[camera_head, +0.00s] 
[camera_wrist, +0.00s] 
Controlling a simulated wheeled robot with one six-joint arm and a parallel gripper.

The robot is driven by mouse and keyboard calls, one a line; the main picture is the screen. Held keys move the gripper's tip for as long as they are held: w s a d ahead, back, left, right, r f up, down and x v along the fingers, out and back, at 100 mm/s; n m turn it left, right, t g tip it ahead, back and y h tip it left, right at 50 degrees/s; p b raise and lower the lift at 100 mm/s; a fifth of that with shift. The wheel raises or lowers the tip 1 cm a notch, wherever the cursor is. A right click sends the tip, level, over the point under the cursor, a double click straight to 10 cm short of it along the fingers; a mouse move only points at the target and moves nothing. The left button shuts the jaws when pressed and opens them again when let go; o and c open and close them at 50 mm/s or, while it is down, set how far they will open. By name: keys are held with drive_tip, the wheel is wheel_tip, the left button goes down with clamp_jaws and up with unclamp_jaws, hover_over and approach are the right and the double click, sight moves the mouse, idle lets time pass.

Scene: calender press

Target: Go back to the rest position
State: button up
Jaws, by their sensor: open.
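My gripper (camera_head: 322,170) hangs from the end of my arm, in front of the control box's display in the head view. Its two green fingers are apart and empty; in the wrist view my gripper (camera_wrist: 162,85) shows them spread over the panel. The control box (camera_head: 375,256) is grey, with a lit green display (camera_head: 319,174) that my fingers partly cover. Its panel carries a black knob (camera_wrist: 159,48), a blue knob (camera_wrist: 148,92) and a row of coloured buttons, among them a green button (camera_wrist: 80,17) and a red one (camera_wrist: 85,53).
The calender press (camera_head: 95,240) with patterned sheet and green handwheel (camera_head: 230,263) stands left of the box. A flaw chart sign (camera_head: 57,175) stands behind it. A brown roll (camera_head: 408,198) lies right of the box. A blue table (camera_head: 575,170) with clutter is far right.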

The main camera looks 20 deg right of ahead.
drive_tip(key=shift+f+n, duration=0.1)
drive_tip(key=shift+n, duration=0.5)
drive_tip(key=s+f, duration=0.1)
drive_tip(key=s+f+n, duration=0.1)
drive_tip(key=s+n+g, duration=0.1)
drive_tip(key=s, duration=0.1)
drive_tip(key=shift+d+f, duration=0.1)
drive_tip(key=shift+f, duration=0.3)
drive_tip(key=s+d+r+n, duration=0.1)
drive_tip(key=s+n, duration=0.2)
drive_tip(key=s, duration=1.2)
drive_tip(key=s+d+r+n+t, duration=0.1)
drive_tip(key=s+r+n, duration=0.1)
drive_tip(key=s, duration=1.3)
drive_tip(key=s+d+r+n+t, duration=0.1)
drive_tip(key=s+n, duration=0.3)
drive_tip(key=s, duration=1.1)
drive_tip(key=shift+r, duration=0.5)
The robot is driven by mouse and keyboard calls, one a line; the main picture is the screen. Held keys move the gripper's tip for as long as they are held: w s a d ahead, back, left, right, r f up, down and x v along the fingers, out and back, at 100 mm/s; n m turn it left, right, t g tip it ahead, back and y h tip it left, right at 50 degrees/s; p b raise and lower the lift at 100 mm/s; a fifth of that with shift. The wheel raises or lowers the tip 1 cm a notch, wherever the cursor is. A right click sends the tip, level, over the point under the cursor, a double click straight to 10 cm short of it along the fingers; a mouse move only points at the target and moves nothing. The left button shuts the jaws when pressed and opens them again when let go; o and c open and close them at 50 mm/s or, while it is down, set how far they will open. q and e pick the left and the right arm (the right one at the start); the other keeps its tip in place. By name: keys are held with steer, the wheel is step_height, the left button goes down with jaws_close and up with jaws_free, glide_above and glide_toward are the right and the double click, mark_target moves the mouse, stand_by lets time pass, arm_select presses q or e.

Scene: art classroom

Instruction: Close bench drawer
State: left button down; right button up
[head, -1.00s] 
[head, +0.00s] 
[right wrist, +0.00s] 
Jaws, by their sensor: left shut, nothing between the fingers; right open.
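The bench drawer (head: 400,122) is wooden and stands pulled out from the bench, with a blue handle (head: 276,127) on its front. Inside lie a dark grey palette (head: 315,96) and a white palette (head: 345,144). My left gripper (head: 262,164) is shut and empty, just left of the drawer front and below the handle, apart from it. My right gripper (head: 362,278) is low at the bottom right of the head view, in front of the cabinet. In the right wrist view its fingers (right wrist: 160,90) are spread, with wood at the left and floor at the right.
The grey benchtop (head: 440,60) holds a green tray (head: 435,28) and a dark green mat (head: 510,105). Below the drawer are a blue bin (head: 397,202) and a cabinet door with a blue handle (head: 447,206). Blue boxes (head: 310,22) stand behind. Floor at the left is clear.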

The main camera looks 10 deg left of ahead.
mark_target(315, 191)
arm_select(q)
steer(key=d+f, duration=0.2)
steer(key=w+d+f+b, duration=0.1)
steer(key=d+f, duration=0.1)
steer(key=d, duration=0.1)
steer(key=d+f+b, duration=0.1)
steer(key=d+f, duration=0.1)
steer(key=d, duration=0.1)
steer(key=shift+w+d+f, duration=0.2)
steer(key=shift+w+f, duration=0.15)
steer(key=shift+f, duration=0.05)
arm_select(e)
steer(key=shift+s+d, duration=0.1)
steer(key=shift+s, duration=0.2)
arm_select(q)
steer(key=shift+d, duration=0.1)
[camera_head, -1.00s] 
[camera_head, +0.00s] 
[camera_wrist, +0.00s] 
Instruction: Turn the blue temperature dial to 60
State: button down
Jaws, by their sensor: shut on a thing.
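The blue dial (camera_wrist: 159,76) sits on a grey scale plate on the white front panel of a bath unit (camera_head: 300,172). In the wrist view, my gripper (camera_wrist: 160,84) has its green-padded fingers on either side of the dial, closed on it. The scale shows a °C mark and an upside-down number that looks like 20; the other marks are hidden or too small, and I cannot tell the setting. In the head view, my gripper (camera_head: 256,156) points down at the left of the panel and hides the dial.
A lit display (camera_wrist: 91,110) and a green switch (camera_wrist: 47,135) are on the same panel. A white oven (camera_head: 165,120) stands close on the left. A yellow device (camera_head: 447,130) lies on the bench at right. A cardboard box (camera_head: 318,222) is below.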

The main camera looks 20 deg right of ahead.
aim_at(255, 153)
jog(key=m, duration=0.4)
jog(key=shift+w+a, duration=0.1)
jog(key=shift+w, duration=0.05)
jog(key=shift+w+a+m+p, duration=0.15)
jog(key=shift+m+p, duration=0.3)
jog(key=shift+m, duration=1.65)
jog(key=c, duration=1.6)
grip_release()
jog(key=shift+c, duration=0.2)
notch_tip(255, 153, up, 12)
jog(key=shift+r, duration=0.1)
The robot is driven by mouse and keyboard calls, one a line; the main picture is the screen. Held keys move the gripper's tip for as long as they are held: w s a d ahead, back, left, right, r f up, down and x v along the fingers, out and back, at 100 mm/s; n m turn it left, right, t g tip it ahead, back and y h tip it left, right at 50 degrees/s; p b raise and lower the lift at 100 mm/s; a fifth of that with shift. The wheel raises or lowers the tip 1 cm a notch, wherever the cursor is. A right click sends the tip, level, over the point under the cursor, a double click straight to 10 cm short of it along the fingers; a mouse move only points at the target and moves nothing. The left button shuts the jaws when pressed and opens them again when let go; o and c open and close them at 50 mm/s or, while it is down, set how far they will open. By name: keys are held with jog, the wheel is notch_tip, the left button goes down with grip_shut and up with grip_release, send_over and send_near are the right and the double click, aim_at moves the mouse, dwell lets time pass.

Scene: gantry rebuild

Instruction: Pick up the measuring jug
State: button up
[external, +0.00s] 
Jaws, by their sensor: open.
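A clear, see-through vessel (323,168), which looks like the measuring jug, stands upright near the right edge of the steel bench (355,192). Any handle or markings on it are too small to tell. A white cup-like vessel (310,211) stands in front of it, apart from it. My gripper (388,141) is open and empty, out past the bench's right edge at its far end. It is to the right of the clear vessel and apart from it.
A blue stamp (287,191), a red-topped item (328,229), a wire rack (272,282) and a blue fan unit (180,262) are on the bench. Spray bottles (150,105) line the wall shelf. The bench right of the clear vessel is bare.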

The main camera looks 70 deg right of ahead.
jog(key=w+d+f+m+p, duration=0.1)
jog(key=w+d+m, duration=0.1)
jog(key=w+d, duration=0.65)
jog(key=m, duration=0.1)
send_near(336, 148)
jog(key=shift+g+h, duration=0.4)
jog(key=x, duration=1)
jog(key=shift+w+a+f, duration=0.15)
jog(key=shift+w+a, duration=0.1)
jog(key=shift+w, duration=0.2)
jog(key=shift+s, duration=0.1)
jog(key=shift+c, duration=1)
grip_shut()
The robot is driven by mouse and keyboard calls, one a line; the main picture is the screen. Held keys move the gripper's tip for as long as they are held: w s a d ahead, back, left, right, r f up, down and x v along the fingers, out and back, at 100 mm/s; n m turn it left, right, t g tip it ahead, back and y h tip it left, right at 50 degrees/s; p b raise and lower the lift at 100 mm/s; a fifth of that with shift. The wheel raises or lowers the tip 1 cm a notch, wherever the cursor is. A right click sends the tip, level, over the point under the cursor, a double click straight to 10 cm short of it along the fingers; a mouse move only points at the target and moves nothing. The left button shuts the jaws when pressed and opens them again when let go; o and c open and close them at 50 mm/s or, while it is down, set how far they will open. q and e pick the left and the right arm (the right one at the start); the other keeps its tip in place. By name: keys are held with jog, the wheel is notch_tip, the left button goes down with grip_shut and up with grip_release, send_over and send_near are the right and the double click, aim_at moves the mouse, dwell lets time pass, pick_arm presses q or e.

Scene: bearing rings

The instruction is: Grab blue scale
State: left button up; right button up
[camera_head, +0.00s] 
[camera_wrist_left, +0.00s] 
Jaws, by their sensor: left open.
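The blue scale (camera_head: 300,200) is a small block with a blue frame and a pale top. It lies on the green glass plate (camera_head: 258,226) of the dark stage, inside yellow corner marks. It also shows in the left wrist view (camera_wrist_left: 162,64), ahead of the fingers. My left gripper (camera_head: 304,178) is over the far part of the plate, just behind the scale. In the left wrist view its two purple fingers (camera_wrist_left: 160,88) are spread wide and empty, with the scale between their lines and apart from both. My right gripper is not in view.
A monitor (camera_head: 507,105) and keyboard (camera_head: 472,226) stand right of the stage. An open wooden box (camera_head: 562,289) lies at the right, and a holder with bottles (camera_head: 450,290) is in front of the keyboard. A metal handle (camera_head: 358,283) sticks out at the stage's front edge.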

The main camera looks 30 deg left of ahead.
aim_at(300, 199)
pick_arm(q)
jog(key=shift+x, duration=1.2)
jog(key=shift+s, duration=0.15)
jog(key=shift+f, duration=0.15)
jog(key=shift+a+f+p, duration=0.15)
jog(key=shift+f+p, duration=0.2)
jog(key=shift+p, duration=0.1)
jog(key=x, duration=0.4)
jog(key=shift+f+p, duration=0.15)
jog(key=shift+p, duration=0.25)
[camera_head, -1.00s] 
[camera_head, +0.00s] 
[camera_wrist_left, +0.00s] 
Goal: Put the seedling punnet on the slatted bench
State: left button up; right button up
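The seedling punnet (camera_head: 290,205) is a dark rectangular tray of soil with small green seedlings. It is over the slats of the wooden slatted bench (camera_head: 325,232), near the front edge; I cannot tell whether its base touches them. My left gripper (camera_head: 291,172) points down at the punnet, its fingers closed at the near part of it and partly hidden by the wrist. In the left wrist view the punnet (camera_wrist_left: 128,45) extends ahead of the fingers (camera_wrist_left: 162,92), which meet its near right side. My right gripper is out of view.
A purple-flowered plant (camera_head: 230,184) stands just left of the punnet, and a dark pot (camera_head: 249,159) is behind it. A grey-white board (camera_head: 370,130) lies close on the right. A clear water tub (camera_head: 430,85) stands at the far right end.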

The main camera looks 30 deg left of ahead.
┄┄┄┄┄┄┄┄┄┄
• **INSTRUCTION**:
Where a line holds "Scene", copy that line.

• **RIGHT ANSWER**:
Scene: calender press
Scene: art classroom
Scene: gantry rebuild
Scene: bearing rings

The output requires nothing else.